◆ Written request ◆
Extract the full listing below without altering a single character.
* begin *
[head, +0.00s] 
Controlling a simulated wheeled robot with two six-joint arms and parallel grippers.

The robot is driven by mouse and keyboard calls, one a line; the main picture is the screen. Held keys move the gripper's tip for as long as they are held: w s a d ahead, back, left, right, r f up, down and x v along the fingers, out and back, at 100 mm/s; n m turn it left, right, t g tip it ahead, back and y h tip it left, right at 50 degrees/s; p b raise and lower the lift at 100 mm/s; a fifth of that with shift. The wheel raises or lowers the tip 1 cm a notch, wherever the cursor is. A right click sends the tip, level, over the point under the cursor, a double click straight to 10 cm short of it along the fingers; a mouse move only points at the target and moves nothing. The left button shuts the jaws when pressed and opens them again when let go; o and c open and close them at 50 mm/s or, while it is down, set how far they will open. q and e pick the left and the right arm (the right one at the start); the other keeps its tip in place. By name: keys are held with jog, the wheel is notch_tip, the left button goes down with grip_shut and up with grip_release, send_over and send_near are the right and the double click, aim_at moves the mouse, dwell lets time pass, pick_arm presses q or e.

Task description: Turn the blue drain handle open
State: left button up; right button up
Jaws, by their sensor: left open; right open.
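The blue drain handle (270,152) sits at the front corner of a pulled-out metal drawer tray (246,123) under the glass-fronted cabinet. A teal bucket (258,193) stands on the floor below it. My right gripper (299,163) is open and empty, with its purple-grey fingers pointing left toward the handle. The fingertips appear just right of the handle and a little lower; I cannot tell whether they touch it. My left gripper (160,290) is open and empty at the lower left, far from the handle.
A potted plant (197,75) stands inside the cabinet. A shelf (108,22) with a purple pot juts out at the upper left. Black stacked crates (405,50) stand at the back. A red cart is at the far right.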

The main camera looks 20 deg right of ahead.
* end *
◆ The reply ◆
[head, +0.00s] 
Controlling a simulated wheeled robot with two six-joint arms and parallel grippers.

The robot is driven by mouse and keyboard calls, one a line; the main picture is the screen. Held keys move the gripper's tip for as long as they are held: w s a d ahead, back, left, right, r f up, down and x v along the fingers, out and back, at 100 mm/s; n m turn it left, right, t g tip it ahead, back and y h tip it left, right at 50 degrees/s; p b raise and lower the lift at 100 mm/s; a fifth of that with shift. The wheel raises or lowers the tip 1 cm a notch, wherever the cursor is. A right click sends the tip, level, over the point under the cursor, a double click straight to 10 cm short of it along the fingers; a mouse move only points at the target and moves nothing. The left button shuts the jaws when pressed and opens them again when let go; o and c open and close them at 50 mm/s or, while it is down, set how far they will open. q and e pick the left and the right arm (the right one at the start); the other keeps its tip in place. By name: keys are held with jog, the wheel is notch_tip, the left button goes down with grip_shut and up with grip_release, send_over and send_near are the right and the double click, aim_at moves the mouse, dwell lets time pass, pick_arm presses q or e.

Task description: Turn the blue drain handle open
State: left button up; right button up
Jaws, by their sensor: left open; right open.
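The blue drain handle (270,152) sits at the front corner of a pulled-out metal drawer tray (246,123) under the glass-fronted cabinet. A teal bucket (258,193) stands on the floor below it. My right gripper (299,163) is open and empty, with its purple-grey fingers pointing left toward the handle. The fingertips appear just right of the handle and a little lower; I cannot tell whether they touch it. My left gripper (160,290) is open and empty at the lower left, far from the handle.
A potted plant (197,75) stands inside the cabinet. A shelf (108,22) with a purple pot juts out at the upper left. Black stacked crates (405,50) stand at the back. A red cart is at the far right.

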The main camera looks 20 deg right of ahead.

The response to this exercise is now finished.